August 31st, 2017, 9:23 AM by Goddess

So you can’t wear dress shorts.

You can’t leave your blinds open overnight.

You can’t leave groceries and the sammich your momma made you with her hurting little hands in the fridge if your name isn’t on them.

And good people are shown the door but certain others have job security for life.

And all these roads lead to exactly ONE place.

Seriously. Messing with a fat girl’s food means the fangs are bared and looking for an ass to chew out.



Hangry

August 31st, 2017, 7:57 AM by Goddess

That time when the office people threw out all your brand-new groceries that you needed because you have no time to take lunch before the holiday weekend …

Because you didn’t put your name on it last night instead of THIS MORNING when they said the fridge would be cleaned out …

And you HAD a fridge of your own but it’s been taken hostage somewhere else in the building and no one will GIVE IT TO YOU …

And everyone is like well you were warned to put your name on your lunch like you have to stitch it in your underpants like a 5-year-old going off to camp …

And you just have to just be “overjoyed to be employed” as I say to everyone every single day. Because, that’s the way the cookie crumbles.

Mmm, cookies …

Goodbye, sandwich from mom, container of fruit, brand-new tub of hummus, and more carrots and broccoli than you can shake a Trader Joe’s at.



Secret haters

August 23rd, 2017, 8:24 PM by Goddess

With great power comes … a whole lot of assholes not giving a shit about hiding their assholitry anymore.

Mom sent me this meme about “secret haters” …

She said, “Sound familiar?”

Yes. That’s the annoying bridge of the annoying pop song that is my life.

It’s not just that not a single person invited me to do anything to celebrate my little victory. I do have dinner with some of the girls soon. But for the most part, it’s been Pariah Central:

“Oh wow, something nice happened for you? *radio silence*”

Or, “Wait, you aren’t violently unhappy right at this particular moment in time? Well, fuck you then. We’ll all just go talk to everyone else who isn’t you.”

And of course, “Well you must be making more money. Go entertain yourself, or ya know, pay if you want me around.”

In the immortal words of Cee-Lo: “Fuck you. And, fuck her too.”

Amended to add: “And him too.”

Then there is the rest. The taking advantage in other ways.

Assuming the new boss is an old friend and therefore special privileges can be taken without fucking asking.
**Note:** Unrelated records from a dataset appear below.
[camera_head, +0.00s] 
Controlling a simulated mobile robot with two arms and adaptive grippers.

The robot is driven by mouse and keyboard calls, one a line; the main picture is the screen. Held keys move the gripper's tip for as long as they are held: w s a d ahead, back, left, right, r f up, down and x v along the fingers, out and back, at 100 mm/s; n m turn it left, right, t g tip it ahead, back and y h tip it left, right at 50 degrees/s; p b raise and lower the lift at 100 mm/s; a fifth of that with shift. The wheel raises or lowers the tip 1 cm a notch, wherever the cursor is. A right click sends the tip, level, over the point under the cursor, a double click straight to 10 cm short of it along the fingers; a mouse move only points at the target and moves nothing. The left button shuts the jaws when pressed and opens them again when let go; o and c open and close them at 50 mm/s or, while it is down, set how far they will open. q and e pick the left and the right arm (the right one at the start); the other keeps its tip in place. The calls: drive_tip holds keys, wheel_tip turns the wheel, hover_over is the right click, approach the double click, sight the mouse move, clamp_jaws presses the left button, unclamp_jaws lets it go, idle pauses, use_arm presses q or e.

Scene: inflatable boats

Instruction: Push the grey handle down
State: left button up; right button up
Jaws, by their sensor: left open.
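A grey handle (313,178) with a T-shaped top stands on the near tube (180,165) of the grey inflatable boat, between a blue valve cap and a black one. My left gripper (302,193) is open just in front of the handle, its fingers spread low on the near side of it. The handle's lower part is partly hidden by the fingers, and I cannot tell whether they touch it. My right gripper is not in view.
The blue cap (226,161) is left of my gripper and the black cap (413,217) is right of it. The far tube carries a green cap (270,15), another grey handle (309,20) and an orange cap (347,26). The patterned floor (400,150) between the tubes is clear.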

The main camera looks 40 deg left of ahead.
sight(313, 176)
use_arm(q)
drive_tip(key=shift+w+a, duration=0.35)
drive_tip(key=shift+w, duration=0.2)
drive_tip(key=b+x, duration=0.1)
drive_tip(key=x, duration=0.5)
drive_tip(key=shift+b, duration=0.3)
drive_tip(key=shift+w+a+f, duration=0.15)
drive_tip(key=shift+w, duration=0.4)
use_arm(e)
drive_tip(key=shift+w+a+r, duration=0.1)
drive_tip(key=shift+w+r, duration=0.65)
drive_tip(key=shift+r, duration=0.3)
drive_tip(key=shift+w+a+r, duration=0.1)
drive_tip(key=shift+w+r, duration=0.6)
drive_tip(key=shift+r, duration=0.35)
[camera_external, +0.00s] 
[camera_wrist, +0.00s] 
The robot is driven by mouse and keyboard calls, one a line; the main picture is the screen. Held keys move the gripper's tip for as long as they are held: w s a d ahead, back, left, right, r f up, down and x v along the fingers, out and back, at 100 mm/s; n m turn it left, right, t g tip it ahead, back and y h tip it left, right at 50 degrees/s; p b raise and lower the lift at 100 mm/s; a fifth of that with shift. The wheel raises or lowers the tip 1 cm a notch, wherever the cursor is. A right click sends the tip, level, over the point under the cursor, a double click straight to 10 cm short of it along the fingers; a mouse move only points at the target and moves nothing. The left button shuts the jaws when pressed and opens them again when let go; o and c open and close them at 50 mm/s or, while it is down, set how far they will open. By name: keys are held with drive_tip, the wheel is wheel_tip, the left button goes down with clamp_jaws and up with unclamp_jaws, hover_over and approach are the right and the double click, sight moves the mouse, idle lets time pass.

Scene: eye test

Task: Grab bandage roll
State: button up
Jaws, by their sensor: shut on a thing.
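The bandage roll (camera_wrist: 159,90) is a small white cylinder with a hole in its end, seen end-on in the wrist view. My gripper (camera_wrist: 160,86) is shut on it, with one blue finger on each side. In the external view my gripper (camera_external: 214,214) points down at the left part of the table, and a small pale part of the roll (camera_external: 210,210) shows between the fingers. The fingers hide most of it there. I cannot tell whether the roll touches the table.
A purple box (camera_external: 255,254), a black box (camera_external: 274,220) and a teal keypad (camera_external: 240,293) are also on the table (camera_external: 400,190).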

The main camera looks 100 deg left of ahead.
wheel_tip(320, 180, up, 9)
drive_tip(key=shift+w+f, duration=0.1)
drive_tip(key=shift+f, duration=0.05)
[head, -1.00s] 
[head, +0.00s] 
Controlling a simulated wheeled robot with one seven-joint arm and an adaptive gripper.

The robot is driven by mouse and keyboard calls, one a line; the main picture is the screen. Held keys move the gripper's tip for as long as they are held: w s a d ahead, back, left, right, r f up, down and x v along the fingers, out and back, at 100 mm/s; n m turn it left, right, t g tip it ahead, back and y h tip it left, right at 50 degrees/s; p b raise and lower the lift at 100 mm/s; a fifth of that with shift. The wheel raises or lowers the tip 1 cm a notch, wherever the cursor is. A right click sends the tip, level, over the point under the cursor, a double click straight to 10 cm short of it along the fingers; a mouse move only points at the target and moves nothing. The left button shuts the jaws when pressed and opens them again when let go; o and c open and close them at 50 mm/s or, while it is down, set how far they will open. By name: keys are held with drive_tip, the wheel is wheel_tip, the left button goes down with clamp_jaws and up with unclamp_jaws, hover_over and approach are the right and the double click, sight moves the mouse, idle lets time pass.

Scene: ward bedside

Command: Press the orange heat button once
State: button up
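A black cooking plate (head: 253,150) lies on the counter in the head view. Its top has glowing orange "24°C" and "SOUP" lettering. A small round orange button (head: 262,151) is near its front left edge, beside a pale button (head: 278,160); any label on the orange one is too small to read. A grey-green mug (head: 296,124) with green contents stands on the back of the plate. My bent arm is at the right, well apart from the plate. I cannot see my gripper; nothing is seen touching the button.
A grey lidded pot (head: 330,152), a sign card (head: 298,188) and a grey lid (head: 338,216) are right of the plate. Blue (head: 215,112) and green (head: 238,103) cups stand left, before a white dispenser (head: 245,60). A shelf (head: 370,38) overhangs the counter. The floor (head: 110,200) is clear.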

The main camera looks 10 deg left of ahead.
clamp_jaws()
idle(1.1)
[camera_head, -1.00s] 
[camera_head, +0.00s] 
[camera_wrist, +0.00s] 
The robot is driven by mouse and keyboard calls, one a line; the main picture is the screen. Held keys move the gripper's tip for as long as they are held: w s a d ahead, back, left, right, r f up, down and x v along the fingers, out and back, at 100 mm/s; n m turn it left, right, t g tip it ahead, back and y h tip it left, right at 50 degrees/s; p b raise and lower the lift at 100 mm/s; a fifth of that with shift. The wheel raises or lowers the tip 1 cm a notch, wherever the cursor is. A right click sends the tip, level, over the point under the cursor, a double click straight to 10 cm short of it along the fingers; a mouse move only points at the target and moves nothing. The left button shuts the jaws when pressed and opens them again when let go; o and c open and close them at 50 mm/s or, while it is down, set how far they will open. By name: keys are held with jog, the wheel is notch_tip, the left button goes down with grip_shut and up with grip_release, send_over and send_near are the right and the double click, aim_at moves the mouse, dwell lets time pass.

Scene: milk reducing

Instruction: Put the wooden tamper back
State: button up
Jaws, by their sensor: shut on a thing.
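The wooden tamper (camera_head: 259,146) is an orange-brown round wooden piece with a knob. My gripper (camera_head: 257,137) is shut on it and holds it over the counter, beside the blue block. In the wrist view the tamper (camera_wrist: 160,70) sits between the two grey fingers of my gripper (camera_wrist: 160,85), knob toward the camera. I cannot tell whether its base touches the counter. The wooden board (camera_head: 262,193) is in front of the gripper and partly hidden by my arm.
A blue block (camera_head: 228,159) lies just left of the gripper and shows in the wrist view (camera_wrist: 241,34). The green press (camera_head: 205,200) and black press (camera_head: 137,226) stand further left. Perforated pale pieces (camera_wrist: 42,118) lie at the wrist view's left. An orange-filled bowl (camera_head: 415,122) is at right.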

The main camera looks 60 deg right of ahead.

Or the absolutely fucking railroading the authority they said they were so glad for me to get.

The patronizing.

And the not actually giving the title the authority that I’ve ALWAYS carried anyway because the lesser title in my immediately previous life carried as much clout as the new one.

Now I wonder too if the people who rooted for this really just wanted someone to blame. Not today. But, you know, eventually.

I also see clearly that when the time comes (again) to play Budget Chicken, I have a big fat role in that cockfight.

The first two — Special Privileges and Fucking Railroading — don’t realize Large Marge is actually, officially and FINALLY in charge.

And that her grace has boundaries.

Oh, and that nobody objects to a smaller payroll.

Later, haters.



(N)onward ho

July 20th, 2017, 8:31 PM by Goddess

After you give up your would-be affair frog-prince to stay with the belching, farting, sneezing, honking, Lysol-cloud riding, micromanaging funky ass, you can’t really tell him to shove a fly up his froggy butt because you just lit your backup lily pad on fire.

I predicted this. And again, I’m not sure it’s worse than moving into the affair frog/prince’s pad. But it was nice to dream of kicking frogpies across the pond even though you knew you couldn’t base your decision on the joy you would derive from it.



If I hear the word ‘snip’ or ‘snippity snip’ …

July 18th, 2017, 2:51 PM by Goddess

… in the context of taking a screenshot …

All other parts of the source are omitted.